As a market leader, Alo relies on industry-standard retail software (like gStore) to manage this growth. However, as my research identified, these "one-size-fits-all" tools often create a digital bottleneck. The friction between the associate's high-stress reality and the brand’s serene image is a critical gap that impacts employee retention and the quality of customer service. My project aims to close this gap by designing a digital tool that actually aligns with the brand’s "mindful" mission.
The Gaps I Noticed in An Associate’s Workflow
I audited Alo’s brand values and built an Employee Journey Map focusing on "Linda," a Sales Associate. My mapping revealed two critical failures:
The "Mental Model" Trap: Linda starts the day feeling organized, but the invisible friction of high-friction tasks (Review Floor, Stock Merchandise) quickly creates a state of soverwhelm and a fear of staying on track.
The "Customer Service" Bottle Neck: As the day progresses, Linda encounters the pain of redundant systems. Headsets are noisy, many clicks in gStore are required, and she can't find stock efficiently. The map explicitly shows her journey dipping from "calm" to "stressed" during the peak hours of assisting customers.
How I Designed For the Associate’s Peace of Mind
To tackle these specific pain points, I built a high-fidelity Figma prototype of an all-in-one Employee Portal designed to move associates like Linda from "stressed" back to "calm." The current industry-standard software is gStore. However, this interface involves many clicks, as well as some features aren’t all contained within the platform and involve external functions to complete the task. I focused on creating a minimal dashboard that prioritizes what the employee actually needs to do.

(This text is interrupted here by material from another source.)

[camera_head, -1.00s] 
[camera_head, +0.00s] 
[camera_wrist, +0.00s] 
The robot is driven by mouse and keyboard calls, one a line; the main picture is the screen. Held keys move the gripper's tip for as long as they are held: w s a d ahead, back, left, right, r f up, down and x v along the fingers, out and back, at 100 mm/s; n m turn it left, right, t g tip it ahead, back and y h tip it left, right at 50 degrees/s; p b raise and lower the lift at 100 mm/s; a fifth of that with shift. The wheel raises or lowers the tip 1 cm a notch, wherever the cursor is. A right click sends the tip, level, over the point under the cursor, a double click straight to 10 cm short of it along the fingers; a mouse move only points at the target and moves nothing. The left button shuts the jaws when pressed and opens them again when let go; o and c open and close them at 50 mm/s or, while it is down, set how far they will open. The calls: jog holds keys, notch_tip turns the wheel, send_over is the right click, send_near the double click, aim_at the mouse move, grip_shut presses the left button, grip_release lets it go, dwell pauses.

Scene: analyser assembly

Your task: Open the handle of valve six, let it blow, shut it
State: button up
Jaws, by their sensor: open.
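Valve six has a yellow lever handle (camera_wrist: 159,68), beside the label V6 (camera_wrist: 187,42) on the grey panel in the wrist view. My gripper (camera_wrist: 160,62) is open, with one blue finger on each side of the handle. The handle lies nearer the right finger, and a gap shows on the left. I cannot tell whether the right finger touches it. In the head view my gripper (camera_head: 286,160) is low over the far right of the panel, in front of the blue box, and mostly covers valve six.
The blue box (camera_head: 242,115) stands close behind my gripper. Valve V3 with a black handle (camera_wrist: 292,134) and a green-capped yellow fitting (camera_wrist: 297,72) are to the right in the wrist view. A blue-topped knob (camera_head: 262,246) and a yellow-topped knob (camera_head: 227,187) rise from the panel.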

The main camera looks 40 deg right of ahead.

Feature 1: Task Checklist to Reduce Overwhelm: Replacing the vague sense of "so many tasks" with a clear, dynamic Task List that allows Linda to maintain her focus. This is easily accessible from the navigation bar, allowing Linda to refer back to it as needed.
Feature 2: The Unified Search/Customer Tools Section: The portal prioritizes "Quick Search" (by product, SKU, or barcode) and groups high-intent customer actions like "Find in Store" and "Price Checker" into one seamless Customer Service Tools cluster. No external app switching is required, which directly fixes gStore’s problem.
Feature 3: The Dashboard vs. Tools Paradigm: I introduced visual grouping to support the associate’s "context." The high-friction "performance" and "schedule" data is prioritized on the main My Dashboard view. When it’s time to work with a customer, the associate switches to the Customer Tools tab, removing the "noise" of personal metrics to maintain focus on the client.
Feature 4: Integrated Messaging over Headsets: Direct messaging allows employees to communicate silently and efficiently, eliminating the "headset bombardment" that Linda found so stressful.